If you’re planning to book one of the many holiday cottages offered by rental agencies such as Lakelovers and you’re seeking sightseeing ideas for your stay, the following attractions are well worth a look. They are among the most beautiful in the Lake District, if not the world.

Windermere

Stretching out for over 10 miles, Windermere is the largest natural lake in England. This long waterway lies between Ambleside and Newby Bridge and it has been a tourist favourite since the railways arrived in the area in the middle of the 19th century. From Bowness-on-Windermere, you can take a picturesque boat trip around the lake and its many islands. Don’t expect to have the place to yourself though. This is the most popular spot for holidaymakers in the national park.

Coniston Water

Just to the west of this majestic waterway you’ll find Coniston Water. This is the stretch of water made famous by Sir Malcolm Campbell and his son Donald when they set a number of water-speed records between the 1930s and 1960s. However, you can expect a much more serene atmosphere if you visit the area now.

Quieter than Windermere, this is another great place to take a boat ride. Between March and November, you can book yourself onto the Victorian Steam Yacht Gondola. Renovated by the National Trust, this attractive vessel features two saloons that make the ideal setting from which to view the stunning scenery. You can also take a trip on the solar-powered Coniston Launch.

Great Langdale

If it’s hiking you’re after, it’s hard to beat Great Langdale. This is home to some of the best walking routes in the area. The Great Langdale valley spans 12,170 acres and much of the land is cared for by the National Trust. Meanwhile, the surrounding fells include Crinkle Crags, Rossett Pike, Pike O’Blisco and the Langdale Pikes. The last of these attracts many walkers. However, more experienced hikers often prefer the circuit that takes them along Crinkle Crags and Bowfell. Whichever route you opt for, you can rest assured you’ll experience fabulous views.

Tarn Hows

Also known as The Tarns, Tarn Hows is a popular visitor spot in Lakeland. This waterway, which is surrounded by trees, is striking to look at. It was created in the mid-19th century when a local landowner decided to enhance the vista by combining three pools. From The Tarns, you can look out towards the Helvellyn range, the Langdale Pikes and Wetherlam.

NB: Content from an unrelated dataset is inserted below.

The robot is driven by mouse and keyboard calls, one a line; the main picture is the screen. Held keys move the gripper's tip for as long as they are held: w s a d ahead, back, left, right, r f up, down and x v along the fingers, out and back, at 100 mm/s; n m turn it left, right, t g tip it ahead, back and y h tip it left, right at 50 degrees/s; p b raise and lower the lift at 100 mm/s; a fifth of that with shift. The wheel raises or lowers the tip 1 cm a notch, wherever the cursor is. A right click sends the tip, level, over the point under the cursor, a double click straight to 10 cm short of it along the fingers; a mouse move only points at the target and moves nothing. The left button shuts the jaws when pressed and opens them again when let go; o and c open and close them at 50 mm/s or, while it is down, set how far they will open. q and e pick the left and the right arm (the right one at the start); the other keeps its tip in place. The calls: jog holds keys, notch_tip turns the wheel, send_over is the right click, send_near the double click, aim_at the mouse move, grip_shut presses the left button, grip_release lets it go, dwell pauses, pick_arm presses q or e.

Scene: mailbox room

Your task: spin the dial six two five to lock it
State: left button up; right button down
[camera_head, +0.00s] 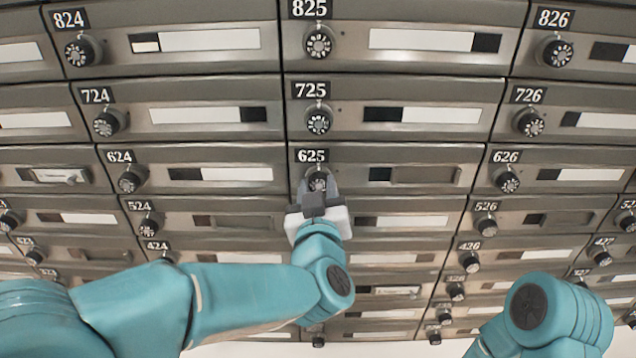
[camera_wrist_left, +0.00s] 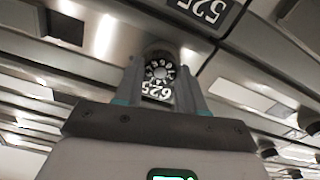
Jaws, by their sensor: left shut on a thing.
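The 625 dial (camera_head: 318,179) is a small round black knob with pale markings, just below the 625 number plate (camera_head: 311,156) in the middle of the mailbox wall. My left gripper (camera_head: 318,186) reaches up to it and is shut on it, with one finger on each side. In the left wrist view the dial (camera_wrist_left: 159,72) sits between the two fingers of the gripper (camera_wrist_left: 160,85), and its markings show. The lower part of the dial is partly hidden by the gripper in the head view. My right gripper is not in view; only part of my right arm shows at the lower right.
Mailbox doors with like dials surround it. The 725 dial (camera_head: 318,121) is directly above, the 624 dial (camera_head: 130,179) to the left and the 626 dial (camera_head: 507,180) to the right. The 625 door's dark window (camera_head: 425,175) lies right of its dial.

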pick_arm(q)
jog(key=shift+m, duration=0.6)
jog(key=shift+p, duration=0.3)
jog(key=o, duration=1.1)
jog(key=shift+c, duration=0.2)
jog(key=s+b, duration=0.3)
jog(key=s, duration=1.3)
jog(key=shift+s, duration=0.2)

You can also wander around the 1.5 mile walkway that traces the perimeter of the pools. This well-maintained path is suitable for buggies and wheelchairs too. Bear in mind though, during the height of the summer season, this location tends to get pretty packed and you might struggle to find a space in the National Trust car park. Instead, you can make the short trip on foot from Coniston or Hawkshead. When you see how attractive this part of the national park is, you’ll understand why Beatrix Potter bought it when it came up for sale in 1929.

It’s impossible to narrow down the best of the Lake District’s beauty spots into a short list. These visitor attractions simply give you a flavour of what this vast, undulating national park has to offer. There is plenty more to see and do in this popular holiday spot.